As part of the settlement, Juul has agreed to refrain from certain types of marketing, including the use of cartoons, product placements and depictions of users under 35. The deal stems from a two-year investigation led by Connecticut, Texas and Oregon.

Juul, which has not admitted wrongdoing, called the settlement “a significant part of our ongoing commitment to resolve issues from the past” and said the marketing restrictions were consistent with its practices since it undertook a “company-wide reset”

; in 2019. The company at the time pulled most flavors from the market and stopped much of its advertising under pressure from regulators.

Juul previously settled similar claims from Arizona, North Carolina, Louisiana and Washington. Some states, including New York, California, Massachusetts and Illinois, continue to pursue claims against Juul.

Thousands of local governments and individuals have also filed lawsuits against the company, most of which have been consolidated in federal court in San Francisco.

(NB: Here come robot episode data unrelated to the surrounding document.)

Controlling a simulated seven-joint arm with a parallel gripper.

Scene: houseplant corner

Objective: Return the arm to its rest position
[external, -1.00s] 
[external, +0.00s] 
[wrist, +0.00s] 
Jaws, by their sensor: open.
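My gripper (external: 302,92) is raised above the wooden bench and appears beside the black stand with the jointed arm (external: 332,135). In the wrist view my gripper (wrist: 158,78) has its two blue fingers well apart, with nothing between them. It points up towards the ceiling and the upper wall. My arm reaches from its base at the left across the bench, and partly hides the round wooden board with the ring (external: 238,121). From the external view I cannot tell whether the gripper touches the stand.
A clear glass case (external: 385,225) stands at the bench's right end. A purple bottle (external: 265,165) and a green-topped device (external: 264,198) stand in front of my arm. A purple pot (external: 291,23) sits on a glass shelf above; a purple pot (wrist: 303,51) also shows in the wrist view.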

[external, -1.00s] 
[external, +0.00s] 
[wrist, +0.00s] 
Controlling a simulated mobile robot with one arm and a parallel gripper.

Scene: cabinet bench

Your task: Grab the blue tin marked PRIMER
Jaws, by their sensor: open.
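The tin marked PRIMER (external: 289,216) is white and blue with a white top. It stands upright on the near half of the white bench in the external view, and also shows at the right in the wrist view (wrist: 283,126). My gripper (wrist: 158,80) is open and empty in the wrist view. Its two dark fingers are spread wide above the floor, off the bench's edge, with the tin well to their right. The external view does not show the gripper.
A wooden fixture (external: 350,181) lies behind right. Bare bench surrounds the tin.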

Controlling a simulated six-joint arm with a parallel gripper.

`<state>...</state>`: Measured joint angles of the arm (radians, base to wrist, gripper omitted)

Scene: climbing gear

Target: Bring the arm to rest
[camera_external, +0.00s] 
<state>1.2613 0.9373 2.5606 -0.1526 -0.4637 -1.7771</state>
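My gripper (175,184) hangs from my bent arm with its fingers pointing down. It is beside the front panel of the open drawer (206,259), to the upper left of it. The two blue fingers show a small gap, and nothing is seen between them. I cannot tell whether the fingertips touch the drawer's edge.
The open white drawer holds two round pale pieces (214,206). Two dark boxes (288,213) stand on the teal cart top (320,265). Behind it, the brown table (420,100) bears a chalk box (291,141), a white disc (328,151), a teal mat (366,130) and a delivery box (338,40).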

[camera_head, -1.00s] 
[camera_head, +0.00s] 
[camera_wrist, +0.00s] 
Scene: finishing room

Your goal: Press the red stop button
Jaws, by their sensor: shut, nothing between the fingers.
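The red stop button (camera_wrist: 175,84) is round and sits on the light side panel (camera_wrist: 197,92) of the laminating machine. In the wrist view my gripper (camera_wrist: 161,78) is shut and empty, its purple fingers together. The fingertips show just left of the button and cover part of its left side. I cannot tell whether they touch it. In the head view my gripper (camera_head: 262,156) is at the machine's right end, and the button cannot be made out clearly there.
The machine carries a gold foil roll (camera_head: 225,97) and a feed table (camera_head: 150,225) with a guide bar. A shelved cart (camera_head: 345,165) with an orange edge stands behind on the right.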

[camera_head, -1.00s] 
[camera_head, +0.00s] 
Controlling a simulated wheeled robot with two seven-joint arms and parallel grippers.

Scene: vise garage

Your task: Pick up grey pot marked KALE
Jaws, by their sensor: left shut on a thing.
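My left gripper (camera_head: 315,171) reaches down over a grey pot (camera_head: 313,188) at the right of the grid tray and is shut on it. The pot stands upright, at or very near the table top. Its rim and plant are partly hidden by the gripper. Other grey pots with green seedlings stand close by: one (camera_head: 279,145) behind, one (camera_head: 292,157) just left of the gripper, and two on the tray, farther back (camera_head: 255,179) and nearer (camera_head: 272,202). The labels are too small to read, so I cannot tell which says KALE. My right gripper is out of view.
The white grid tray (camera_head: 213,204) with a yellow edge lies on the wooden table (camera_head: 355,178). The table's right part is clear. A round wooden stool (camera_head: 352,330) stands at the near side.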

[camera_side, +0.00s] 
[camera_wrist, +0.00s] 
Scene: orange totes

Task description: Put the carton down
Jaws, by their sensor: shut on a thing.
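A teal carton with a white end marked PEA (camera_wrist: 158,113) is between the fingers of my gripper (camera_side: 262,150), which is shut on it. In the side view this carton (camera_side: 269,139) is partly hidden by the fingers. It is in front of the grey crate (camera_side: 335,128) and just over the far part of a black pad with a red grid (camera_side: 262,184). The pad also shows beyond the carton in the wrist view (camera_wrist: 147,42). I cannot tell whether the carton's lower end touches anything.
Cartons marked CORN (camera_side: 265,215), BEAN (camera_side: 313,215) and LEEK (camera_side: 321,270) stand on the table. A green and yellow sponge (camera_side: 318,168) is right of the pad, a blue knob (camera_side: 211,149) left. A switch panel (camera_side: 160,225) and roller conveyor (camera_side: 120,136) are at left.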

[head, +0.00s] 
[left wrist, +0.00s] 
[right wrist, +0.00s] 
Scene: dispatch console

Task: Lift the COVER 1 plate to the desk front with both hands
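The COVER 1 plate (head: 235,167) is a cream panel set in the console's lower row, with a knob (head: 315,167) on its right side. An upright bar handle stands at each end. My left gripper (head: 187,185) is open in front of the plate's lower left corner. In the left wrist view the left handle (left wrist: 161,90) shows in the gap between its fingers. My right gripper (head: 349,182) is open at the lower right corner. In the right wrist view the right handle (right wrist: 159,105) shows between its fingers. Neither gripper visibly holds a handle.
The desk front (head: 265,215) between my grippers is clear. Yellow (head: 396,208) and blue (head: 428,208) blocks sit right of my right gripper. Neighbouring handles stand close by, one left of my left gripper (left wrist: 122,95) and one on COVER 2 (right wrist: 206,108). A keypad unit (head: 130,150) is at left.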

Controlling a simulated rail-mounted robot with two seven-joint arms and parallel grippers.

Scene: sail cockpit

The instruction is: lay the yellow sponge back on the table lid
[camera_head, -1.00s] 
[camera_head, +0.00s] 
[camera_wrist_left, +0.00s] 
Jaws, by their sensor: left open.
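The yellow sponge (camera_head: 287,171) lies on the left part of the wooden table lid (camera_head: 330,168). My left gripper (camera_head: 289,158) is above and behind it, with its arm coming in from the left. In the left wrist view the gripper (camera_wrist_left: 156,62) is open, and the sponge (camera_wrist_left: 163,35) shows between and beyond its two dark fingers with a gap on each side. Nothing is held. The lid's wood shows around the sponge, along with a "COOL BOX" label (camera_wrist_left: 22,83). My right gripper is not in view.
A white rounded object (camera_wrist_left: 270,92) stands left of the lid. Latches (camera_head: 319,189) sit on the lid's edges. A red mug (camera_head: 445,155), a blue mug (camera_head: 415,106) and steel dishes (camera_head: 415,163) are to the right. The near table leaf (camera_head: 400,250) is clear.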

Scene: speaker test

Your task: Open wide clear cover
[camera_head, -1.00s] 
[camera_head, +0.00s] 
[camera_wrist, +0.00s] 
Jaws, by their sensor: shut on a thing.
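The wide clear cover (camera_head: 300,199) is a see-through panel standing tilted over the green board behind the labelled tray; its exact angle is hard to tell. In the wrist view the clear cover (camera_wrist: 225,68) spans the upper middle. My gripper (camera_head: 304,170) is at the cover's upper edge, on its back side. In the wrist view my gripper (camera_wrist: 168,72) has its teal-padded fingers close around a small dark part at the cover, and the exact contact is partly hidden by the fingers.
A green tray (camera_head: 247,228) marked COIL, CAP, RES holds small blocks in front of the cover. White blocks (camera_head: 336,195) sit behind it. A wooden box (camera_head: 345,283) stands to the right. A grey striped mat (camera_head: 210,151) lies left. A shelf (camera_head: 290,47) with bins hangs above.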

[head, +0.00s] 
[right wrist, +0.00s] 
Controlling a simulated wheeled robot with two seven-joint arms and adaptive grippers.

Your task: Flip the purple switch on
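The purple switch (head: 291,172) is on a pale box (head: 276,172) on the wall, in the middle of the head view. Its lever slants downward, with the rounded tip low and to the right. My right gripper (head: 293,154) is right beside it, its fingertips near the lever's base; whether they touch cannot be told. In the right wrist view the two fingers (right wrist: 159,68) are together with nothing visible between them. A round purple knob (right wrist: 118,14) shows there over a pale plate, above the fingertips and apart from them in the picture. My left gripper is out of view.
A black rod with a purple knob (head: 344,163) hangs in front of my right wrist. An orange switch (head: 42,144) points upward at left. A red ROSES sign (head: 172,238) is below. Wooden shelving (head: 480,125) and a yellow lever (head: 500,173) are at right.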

The first trial is set for November, in a case brought by the San Francisco school district. The next trial, scheduled for January, will be in a case brought by the family of a Tennessee teenager who allegedly became addicted to Juul’s e-cigarettes.

The US Food and Drug Administration in June briefly banned the products, though it put the ban on hold and agreed to reconsider after the company appealed.

Nonetheless, Marlboro cigarette maker Altria Group Inc. said in July that its 35% stake in Juul was worth just $450 million, down from $12.8 billion in March 2018, amid fears that the company would ultimately not get approval.